Situated on the Eastern coast of La Palma, Santa Cruz is the island's 'capital' town, the second largest town after Los Llanos de Aridane. I've only been to Santa Cruz a couple of times but while it's not a place I visit every time I go to La Palma, it's certainly worth seeing. Walking down some of the streets in Santa Cruz is a bit like walking through a paint shop, with houses painted in a huge variety of bright colours, shades of blue, yellow, orange, green and even red, in addition to white.

Santa Cruz was once one of the most important ports in the Spanish empire, linking Europe and the New World, and it still has a colonial, almost Caribbean feel. In fact, in the 16th Century Santa Cruz was the third largest port in Europe after Antwerp and Seville. Many of the riches that the Spanish brought back from their colonies in the Americas passed through Santa Cruz and the town's architectural heritage, with lovely colonial-style houses set on cobble stone streets remains pleasantly visible. It's still a port today, with ferries travelling to and from the other Canary Islands and Cadiz on mainland Spain, and is also a popular stop-off for passing cruise ships.

You can learn a little about the town’s history at the Museo Insular in the 16th-century monastery, where exhibits are laid out in rooms with elaborately carved ceilings around a cloister planted with citrus trees. In addition to the Museo Insular with its collection of paintings and art, it's worth visiting the Chico and Circo de Marte theatres. You'll also find a mock-up of Columbus' ship the 'Santa Maria' at the northern end of the boulevard in Santa Cruz which houses the maritime museum.

Calle Real is the town's main street, mostly cobbled, and is home to many shops, squares, large houses and interesting buildings. A walk along this street is a must. Plaza de España is a popular meeting point for locals, and also home to the Town Hall and the Church of El Salvador.

Placeta del Borrero

Placeta del Borrero is a pretty little Canarian square, surrounded by houses, and a good place to stop and enjoy a barraquito or glass of local wine while you watch the world drift past.

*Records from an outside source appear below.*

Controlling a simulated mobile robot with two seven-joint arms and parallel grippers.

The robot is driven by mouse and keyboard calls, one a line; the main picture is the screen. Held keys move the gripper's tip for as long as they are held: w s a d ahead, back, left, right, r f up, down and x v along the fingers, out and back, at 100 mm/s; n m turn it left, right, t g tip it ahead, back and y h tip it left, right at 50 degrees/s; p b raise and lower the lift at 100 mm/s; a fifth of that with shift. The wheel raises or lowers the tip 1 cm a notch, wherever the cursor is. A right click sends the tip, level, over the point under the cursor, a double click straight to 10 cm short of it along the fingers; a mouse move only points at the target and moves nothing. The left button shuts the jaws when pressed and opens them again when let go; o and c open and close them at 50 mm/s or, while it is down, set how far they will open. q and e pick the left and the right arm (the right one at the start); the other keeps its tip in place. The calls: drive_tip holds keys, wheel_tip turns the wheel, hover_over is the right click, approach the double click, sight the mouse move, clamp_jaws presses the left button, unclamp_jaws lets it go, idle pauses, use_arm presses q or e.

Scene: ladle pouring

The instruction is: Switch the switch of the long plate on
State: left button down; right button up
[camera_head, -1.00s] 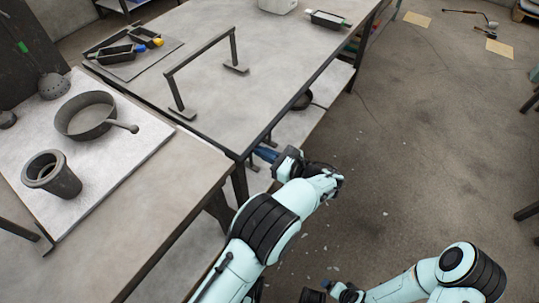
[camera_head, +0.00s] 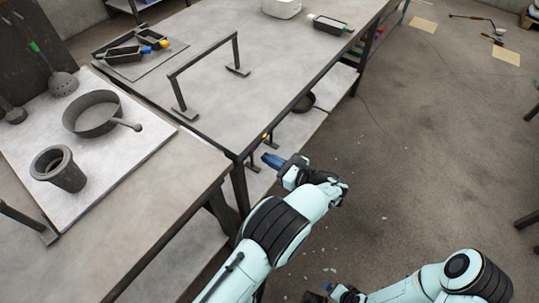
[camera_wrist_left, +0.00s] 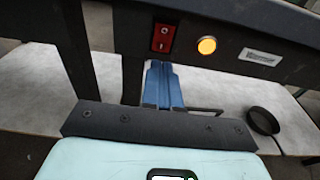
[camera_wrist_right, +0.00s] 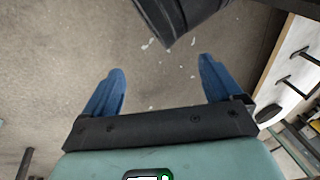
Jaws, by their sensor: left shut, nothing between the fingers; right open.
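The long plate (camera_wrist_left: 225,25) is a dark bar along the table edge in the left wrist view. It carries a red rocker switch (camera_wrist_left: 162,38) in a black frame, a glowing orange lamp (camera_wrist_left: 207,45) and a pale label (camera_wrist_left: 261,58). In the head view the lamp (camera_head: 265,135) is a small orange spot at the table edge. My left gripper (camera_head: 268,158) is shut and empty; its blue fingertips (camera_wrist_left: 163,65) appear just below the switch, apart from the plate in the head view. My right gripper (camera_wrist_right: 161,62) is open and empty over the floor.
A metal handle frame (camera_head: 205,60) stands on the table above. A pan (camera_head: 92,114) and a crucible-like pot (camera_head: 58,168) stand on a white board at left. A lower shelf (camera_head: 300,130) lies under the table. Open floor is at right.

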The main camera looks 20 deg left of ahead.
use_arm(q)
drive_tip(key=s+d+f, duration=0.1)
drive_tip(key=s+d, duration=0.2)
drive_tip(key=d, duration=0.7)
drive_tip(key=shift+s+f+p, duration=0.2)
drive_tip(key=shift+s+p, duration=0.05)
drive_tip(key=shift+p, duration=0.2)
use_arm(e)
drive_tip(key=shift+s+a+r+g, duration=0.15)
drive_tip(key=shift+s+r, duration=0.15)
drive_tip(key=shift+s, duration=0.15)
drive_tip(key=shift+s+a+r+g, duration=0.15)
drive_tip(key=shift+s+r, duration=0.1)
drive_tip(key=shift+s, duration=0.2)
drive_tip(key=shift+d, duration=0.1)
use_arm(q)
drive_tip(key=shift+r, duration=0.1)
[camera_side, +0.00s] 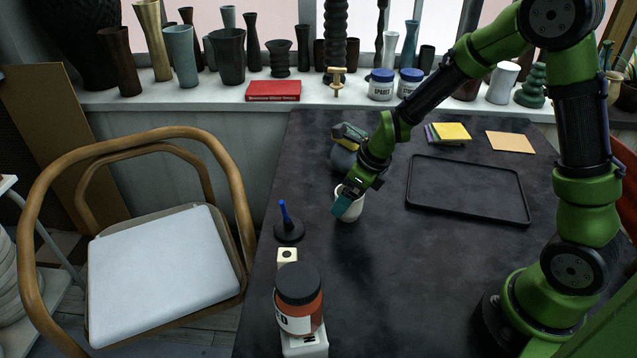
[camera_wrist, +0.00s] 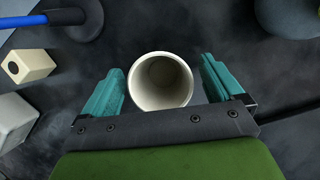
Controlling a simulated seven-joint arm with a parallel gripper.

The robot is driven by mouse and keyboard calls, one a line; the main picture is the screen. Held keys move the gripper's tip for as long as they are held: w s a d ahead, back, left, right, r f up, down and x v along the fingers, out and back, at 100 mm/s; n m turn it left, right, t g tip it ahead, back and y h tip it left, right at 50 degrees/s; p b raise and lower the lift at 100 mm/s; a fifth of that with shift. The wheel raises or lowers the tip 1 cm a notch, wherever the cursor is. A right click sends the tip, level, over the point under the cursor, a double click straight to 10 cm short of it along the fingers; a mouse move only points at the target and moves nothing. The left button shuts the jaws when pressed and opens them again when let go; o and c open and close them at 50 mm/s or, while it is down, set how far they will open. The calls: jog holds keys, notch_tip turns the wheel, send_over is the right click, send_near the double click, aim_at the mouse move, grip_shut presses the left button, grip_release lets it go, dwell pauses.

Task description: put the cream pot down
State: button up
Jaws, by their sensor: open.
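The cream pot (camera_side: 350,207) stands upright on the dark table, seen in the side view just under my gripper (camera_side: 349,195). In the wrist view the cream pot (camera_wrist: 160,82) shows its round open mouth and empty inside. It sits between the two teal fingers of my gripper (camera_wrist: 160,88), with a gap on each side. My gripper is open and the fingers do not touch the pot in the wrist view. In the side view the fingers hide part of the pot.
A black tray (camera_side: 468,222) lies to the right. A dark round pot (camera_side: 343,160) stands close behind the cream pot. A black stand with a blue rod (camera_side: 288,229), a cream block (camera_side: 287,257) and a red-brown jar (camera_side: 298,300) are to the left. Table in front is clear.

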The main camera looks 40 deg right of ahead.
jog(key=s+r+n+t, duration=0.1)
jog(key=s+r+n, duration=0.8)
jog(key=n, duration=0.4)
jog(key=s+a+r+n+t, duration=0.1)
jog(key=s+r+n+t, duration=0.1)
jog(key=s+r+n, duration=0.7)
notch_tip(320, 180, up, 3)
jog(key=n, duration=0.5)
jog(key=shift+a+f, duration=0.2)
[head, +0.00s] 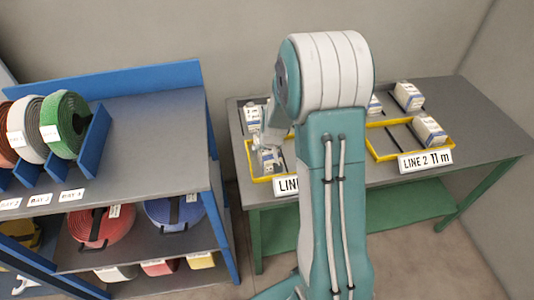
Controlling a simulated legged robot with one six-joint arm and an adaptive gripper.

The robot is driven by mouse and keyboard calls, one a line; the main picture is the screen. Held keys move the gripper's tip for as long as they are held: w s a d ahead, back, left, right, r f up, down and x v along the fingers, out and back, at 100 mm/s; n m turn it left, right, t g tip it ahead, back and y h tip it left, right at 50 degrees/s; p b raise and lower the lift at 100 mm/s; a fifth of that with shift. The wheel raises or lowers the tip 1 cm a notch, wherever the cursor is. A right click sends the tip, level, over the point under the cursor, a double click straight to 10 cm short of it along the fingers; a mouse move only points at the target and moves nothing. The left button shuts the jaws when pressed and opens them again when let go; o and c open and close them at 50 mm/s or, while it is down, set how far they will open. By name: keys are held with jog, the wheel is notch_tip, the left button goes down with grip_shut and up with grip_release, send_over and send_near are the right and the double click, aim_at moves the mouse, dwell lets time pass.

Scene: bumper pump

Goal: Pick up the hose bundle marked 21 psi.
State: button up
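Coiled hose bundles stand on the blue rack at the left. On its top, a green coil (72,118), a grey-white coil (33,127) and a partly cut-off orange-red coil (7,135) stand upright between blue dividers. On the shelf below lie a red coil (92,230) and a blue coil (180,211). White tags hang on several coils, but their print is too small to read, so I cannot tell which is marked 21 psi. My gripper (268,150) is over the left part of the grey table, near small white boxes and away from the coils. Its fingers are unclear.
The grey table (478,132) holds white boxes and yellow-framed trays; the right tray (375,148) has a sign (425,160) reading "LINE 2 11 m". My arm hides the table's middle. The rack's blue side post (222,220) stands close to the table. The rack's lowest shelf holds more coils.

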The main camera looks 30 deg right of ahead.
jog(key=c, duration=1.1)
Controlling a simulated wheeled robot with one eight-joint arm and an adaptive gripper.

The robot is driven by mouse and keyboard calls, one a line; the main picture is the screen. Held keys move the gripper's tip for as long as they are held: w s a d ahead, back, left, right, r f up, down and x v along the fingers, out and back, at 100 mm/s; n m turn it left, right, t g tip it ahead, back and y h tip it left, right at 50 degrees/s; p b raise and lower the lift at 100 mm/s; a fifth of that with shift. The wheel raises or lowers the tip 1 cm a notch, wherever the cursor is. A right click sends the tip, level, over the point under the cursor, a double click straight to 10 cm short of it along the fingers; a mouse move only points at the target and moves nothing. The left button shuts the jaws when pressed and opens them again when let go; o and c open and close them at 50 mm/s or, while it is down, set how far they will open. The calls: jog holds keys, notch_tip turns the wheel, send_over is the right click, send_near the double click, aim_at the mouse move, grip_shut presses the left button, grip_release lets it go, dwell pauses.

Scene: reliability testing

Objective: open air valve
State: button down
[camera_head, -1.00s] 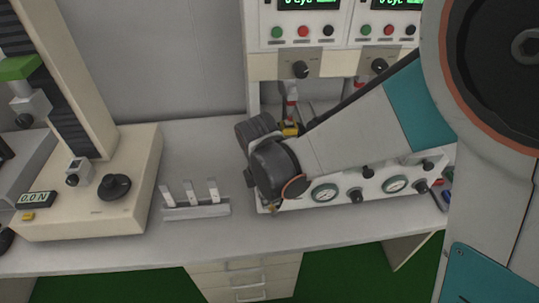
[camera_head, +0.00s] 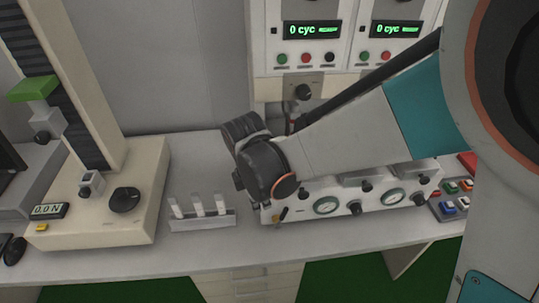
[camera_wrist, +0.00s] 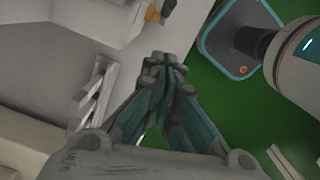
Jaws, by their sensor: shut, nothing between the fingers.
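The front panel (camera_head: 335,197) at the bench's right carries gauges and black knobs. At its left end is a small yellow part (camera_head: 277,219) with a dark lever-like piece beside it, probably the air valve. Its exact position is too small to read. In the wrist view a yellow fitting (camera_wrist: 152,13) shows at the top, on the pale panel's edge. My gripper (camera_wrist: 163,62) is shut and empty, below that fitting and apart from it, over the bench's edge and green floor. In the head view my arm hides the gripper.
A testing machine with a black knob (camera_head: 125,200) stands at left. A small rack with white upright pieces (camera_head: 203,218) sits between it and the panel. Cycle counters (camera_head: 312,30) are above. Bare bench shows in front.

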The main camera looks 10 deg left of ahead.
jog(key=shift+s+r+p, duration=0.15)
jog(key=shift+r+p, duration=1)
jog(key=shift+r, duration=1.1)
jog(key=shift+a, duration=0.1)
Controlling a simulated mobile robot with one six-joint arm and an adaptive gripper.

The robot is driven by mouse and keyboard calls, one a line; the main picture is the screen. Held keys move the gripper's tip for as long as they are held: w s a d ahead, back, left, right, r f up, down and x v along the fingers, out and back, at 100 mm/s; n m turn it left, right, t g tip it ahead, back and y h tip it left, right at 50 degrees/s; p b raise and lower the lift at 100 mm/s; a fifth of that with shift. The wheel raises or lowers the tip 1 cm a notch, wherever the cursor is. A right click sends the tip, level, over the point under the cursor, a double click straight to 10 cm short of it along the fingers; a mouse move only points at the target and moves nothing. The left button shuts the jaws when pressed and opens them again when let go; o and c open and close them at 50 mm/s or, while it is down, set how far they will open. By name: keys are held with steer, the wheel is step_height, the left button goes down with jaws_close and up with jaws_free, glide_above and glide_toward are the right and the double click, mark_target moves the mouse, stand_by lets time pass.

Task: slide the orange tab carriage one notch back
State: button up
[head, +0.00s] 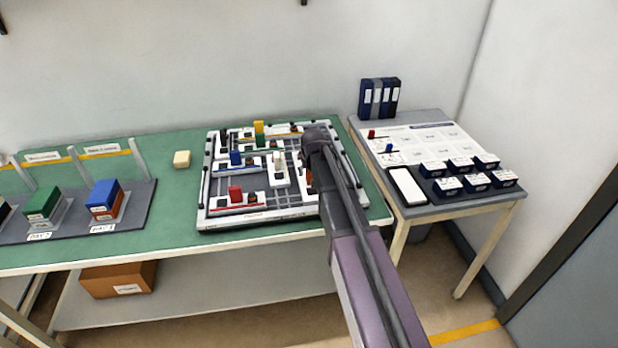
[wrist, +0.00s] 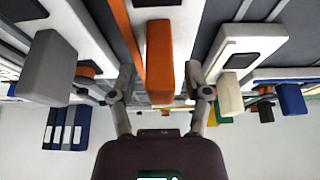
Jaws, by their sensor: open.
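The orange tab (wrist: 160,62) of the carriage stands upright between my gripper's two fingers in the wrist view, with a visible gap on each side. My gripper (wrist: 160,72) is open and appears to touch nothing. In the head view a sliver of orange (head: 308,178) shows beside my gripper, at the right part of the white board (head: 255,215). My arm hides most of the orange carriage and its track there, so I cannot tell which notch it sits at.
A grey tab (wrist: 48,68) and a cream tab (wrist: 228,95) flank the orange one. Red (head: 235,194), blue (head: 235,158) and yellow (head: 259,128) tabs stand elsewhere on the board. A side table (head: 440,208) with boxes is to the right.

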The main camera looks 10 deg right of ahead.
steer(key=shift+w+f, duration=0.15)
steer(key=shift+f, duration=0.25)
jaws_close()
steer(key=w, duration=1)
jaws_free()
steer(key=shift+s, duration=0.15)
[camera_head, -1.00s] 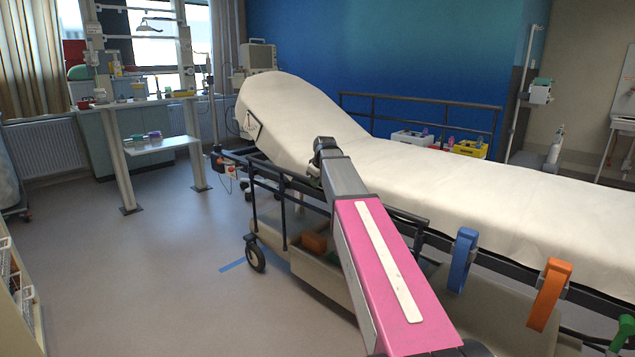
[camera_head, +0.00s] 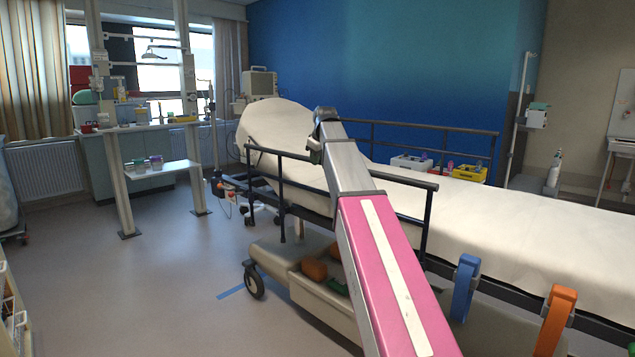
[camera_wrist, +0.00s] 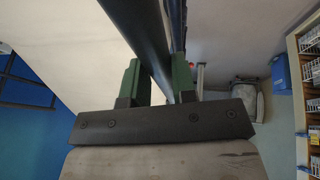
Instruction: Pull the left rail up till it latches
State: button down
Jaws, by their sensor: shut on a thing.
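The near side rail (camera_head: 281,185) of the stretcher is a dark tube frame. My gripper (camera_head: 316,150) is at the rail's top bar, partly hidden behind my own arm. In the wrist view the dark bar (camera_wrist: 148,40) runs between the two green fingers of my gripper (camera_wrist: 158,82), which are shut on it. The rail's latch cannot be made out.
A blue clamp (camera_head: 464,288) and an orange clamp (camera_head: 555,318) stand on the stretcher's near edge at the right. The lower shelf (camera_head: 300,283) holds orange and green items. A white side table (camera_head: 160,175) stands at the left. The floor (camera_head: 150,270) left of the stretcher is clear.

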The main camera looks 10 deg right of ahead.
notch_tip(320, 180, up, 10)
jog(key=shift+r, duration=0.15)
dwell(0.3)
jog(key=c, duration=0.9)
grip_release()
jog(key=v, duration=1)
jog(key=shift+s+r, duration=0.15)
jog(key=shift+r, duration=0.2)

Another interesting place to visit is the walls of the Castle of Santa Catalina, a military fortification that was built to defend the town from pirates in the 16th and 17th centuries. If you're looking for a little colour, Avenida Marítima is the town's most popular photo opportunity, lined with typical Canarian houses with beautifully decorated wooden balconies.

If you decide to visit Santa Cruz, it's worth remembering that the town is more or less dead between 2pm and 5pm when most shops are shut, so plan to have your lunch during these hours, and join the locals sitting at one of the many pavement cafés.